The FBI report was sent to the White House and Senate just hours after Republican Senate Majority Leader Mitch McConnell took steps on Wednesday night to force a procedural vote on the nomination one hour after the Senate convenes on Friday.
McConnell filed a petition for the procedural vote to limit debate on the nomination and start the clock ticking on a final 30-hour waiting period before a final Senate confirmation vote.
Ford’s attorneys said she was not contacted by the FBI for the report. Several people with information related to allegations against Kavanaugh told Reuters they had not heard from the FBI, suggesting its report may be narrower than was desired by some lawmakers who demanded it just days ago.
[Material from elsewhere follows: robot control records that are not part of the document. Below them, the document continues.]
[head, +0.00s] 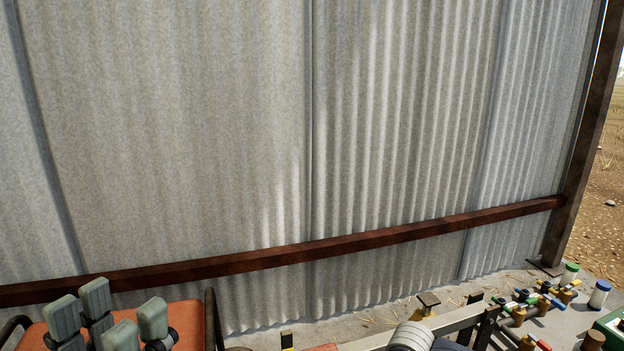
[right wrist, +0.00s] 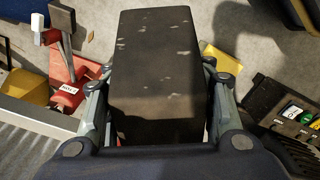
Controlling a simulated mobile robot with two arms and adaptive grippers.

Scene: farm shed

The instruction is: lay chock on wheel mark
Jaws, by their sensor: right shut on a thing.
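The chock (right wrist: 155,70) is a dark, worn block that fills the middle of the right wrist view. My right gripper (right wrist: 158,88) is shut on it, with a finger along each long side. My left gripper (head: 107,316) shows at the lower left of the head view, its grey-green pads apart and nothing seen between them. I cannot make out a wheel mark for certain. A small yellow patch (right wrist: 222,58) shows beside the right finger, partly hidden.
An orange-red surface (head: 185,322) lies behind my left gripper. A red tagged tool (right wrist: 68,92) and a dark labelled box (right wrist: 290,112) flank the chock. A corrugated wall (head: 300,130) closes the back.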

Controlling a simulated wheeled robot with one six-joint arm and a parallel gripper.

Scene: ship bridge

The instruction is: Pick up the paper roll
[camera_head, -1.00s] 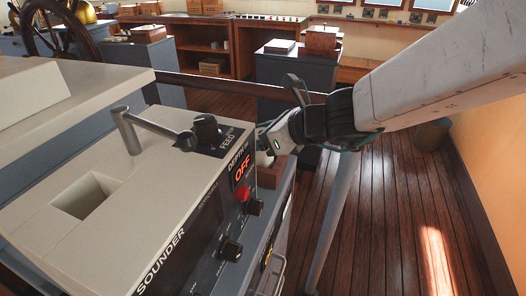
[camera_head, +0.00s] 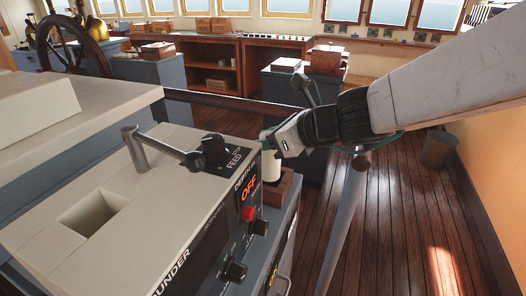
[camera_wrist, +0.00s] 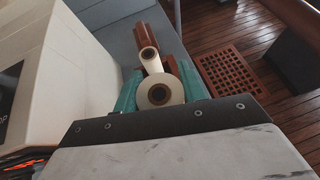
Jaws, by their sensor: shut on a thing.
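A white paper roll (camera_wrist: 158,94) with a brown core sits between the teal fingers of my gripper (camera_wrist: 158,92) in the wrist view. The gripper is shut on it. A second, narrower-looking white roll (camera_wrist: 149,54) lies just beyond it, by a reddish-brown wooden holder (camera_wrist: 151,24). In the head view my gripper (camera_head: 272,146) is beside the right edge of the sounder console. A white roll (camera_head: 271,168) shows under it, above the wooden holder (camera_head: 280,188); which of the two rolls this is I cannot tell. The fingertips are mostly hidden there.
The sounder console (camera_head: 150,190), with knobs and a crank handle (camera_head: 160,148), stands close on the left of the gripper. A grey cabinet (camera_head: 300,88) with boxes on it stands behind. The wooden floor (camera_head: 390,220) at the right is mostly clear, with a bin (camera_head: 438,149) near the wall.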

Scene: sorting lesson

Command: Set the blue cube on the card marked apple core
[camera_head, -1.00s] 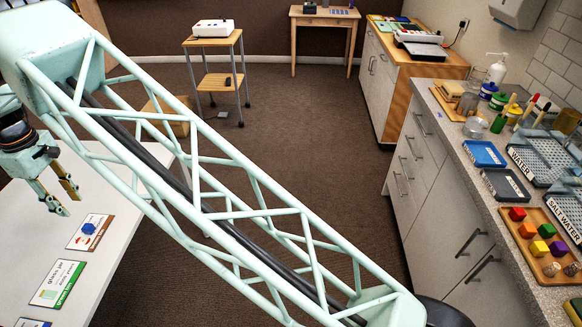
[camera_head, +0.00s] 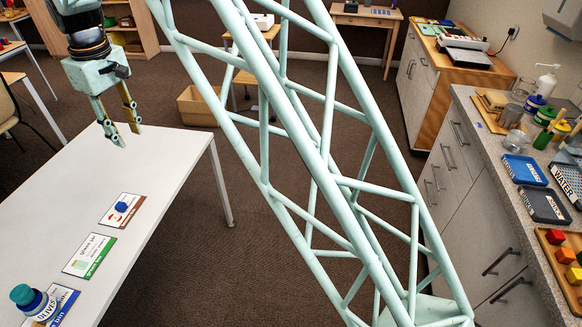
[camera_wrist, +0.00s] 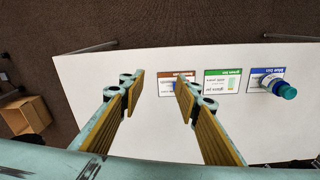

Republican senators were meeting in a secure room in the U.S. Capitol to receive a briefing on the FBI report from the Judiciary Committee’s Republican staff. They will not take notes or remove the report from the room. Democratic senators huddled, preparing to hold a news conference.
Flake, Collins and Murkowski all have criticized Trump for mocking Ford at a political rally in Mississippi on Tuesday.
Ford, who testified last week at a dramatic Judiciary Committee hearing, said she could not remember the precise date or location of the alleged assault or how she got home later, but offered a detailed account of the incident.
Ford accused Kavanaugh of pinning her down, trying to remove his clothing and covering her mouth when she screamed. He denied the allegation and painted himself as the victim of a “political hit.”